Quizá afectado por la extraña experiencia, el hecho es que Pedro no atinó a llamar a la policía, y temeroso de que algún criminal estuviera acechando escondido con algún puñal, sólo se cercioró de que en el porche o en la calle frente a su casa no estuviera alguna persona muerta o malherida.

No había huellas de sangre ni notó nada fuera de lo normal. Como pudo concilió el sueño y al día siguiente al probar su grabadora para ir a trabajar, comprobó con horror que no había tenido una pesadilla, pues habían quedado registrados aquellos quejidos que tanto lo habían intranquilizado.

A varios colegas les puso la grabación y todos coincidieron que habían sentido como se les erizaba la piel.

Un colega que había sido seminarista expresó que él consideraba que todo aquello era parte de una misa negra o satánica, y que aquel infortunado que se quejaba era tal vez alguien que fue sacrificado a Satanás.

Pedro recordó que frente a su casa, a lo largo de una cuadra, había puras casas abandonadas por familias que no pudieron conservar sus inmuebles debido a la crisis que inició por el “error de diciembre” de 1994.

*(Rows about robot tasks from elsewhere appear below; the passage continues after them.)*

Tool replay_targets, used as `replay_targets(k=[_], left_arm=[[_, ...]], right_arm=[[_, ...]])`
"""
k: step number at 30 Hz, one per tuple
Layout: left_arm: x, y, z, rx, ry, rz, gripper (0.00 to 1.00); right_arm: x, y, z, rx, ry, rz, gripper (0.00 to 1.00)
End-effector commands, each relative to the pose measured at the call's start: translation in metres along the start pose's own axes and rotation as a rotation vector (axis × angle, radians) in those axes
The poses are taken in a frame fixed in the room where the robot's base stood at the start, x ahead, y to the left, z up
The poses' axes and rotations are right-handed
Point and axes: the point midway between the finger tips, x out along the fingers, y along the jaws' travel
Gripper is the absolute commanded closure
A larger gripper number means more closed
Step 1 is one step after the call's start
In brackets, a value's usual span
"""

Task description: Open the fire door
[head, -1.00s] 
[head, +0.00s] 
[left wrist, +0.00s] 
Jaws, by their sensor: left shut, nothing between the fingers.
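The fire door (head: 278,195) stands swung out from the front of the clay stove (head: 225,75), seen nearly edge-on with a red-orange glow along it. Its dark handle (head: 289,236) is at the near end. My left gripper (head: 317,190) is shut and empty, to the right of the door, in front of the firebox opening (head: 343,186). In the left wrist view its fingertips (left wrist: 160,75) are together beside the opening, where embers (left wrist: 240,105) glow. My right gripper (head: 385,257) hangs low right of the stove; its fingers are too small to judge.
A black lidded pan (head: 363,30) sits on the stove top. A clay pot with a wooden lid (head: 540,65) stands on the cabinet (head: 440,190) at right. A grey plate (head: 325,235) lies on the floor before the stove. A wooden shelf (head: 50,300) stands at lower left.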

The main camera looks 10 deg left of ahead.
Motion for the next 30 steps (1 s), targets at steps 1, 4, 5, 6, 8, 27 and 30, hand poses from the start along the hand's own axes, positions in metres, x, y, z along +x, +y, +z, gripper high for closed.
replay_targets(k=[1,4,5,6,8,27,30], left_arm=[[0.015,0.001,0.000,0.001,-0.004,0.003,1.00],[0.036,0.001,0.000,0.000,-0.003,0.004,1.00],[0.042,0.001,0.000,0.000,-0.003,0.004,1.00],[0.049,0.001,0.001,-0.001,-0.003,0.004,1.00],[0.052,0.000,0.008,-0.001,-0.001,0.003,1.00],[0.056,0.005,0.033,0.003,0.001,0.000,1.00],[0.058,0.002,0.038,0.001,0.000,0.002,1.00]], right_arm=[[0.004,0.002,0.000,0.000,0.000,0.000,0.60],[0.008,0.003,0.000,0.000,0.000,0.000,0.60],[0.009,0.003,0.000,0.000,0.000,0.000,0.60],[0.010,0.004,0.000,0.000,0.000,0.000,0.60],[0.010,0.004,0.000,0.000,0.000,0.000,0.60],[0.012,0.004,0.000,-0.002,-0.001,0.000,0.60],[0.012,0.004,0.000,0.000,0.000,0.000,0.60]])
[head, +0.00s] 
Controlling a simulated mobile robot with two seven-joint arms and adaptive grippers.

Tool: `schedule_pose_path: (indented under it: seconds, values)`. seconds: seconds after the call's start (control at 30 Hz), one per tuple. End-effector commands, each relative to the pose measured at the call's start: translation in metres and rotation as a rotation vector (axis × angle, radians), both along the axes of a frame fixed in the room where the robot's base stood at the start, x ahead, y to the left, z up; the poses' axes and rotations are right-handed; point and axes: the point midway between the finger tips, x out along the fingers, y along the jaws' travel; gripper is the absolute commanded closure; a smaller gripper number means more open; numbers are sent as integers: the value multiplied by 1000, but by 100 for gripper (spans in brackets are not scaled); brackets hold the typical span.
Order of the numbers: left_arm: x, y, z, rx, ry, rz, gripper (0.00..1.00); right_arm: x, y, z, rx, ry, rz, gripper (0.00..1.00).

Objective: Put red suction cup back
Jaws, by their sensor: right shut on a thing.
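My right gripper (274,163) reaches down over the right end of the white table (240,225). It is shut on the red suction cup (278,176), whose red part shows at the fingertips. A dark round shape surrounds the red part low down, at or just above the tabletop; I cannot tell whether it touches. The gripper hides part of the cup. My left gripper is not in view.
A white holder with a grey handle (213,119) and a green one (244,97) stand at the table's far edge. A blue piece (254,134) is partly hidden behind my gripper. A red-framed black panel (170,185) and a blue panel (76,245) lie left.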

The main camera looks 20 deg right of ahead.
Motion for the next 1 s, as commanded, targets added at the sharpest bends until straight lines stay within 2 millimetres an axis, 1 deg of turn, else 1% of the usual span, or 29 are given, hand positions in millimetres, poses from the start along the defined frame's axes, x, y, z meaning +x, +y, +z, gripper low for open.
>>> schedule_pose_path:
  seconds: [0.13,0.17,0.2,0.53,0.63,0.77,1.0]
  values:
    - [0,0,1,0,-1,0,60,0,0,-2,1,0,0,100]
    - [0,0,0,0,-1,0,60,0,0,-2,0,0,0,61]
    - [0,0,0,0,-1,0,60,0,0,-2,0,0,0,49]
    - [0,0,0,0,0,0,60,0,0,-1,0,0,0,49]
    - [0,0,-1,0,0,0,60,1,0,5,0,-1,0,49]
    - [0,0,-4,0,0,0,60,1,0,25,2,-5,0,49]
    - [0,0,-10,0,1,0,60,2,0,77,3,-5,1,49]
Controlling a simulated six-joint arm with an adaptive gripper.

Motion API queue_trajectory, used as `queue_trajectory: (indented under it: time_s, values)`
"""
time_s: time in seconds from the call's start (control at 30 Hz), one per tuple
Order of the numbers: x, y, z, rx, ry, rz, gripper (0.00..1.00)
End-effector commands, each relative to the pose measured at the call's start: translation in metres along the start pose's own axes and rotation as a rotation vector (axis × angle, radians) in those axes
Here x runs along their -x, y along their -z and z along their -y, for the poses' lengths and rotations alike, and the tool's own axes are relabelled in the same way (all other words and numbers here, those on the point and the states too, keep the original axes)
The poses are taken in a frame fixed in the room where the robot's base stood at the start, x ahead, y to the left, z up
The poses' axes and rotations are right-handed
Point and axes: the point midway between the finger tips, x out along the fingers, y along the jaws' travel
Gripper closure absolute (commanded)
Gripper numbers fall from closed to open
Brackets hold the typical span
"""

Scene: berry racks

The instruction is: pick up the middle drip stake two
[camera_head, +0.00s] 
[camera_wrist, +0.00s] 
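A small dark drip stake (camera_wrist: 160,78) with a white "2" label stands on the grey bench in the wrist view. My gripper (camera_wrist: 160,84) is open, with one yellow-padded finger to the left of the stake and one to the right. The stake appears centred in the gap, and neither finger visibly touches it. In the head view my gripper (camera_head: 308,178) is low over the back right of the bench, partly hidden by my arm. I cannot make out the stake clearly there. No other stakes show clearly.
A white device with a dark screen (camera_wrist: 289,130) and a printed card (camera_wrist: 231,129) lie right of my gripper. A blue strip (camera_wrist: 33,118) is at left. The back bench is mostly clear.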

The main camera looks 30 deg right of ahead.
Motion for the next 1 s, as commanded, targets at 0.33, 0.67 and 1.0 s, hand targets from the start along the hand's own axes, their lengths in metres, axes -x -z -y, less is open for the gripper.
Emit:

Ingresó a esa galería de casas deshabitadas, y en una de las más próximas a su vivienda encontró sobre la pared, dibujada con tinta negra y roja, una imagen de unos dos metros de altura, que semejaba un murciélago erguido sobre sus patas y con las alas desplegadas. Tiempo después Pedro perdió la cinta que había grabado el extraño lamento y la casa que lo atemorizó por días fue vendida: ahora es habitada por una pareja que se queja de ruidos y gritos extraños cada fin de mes.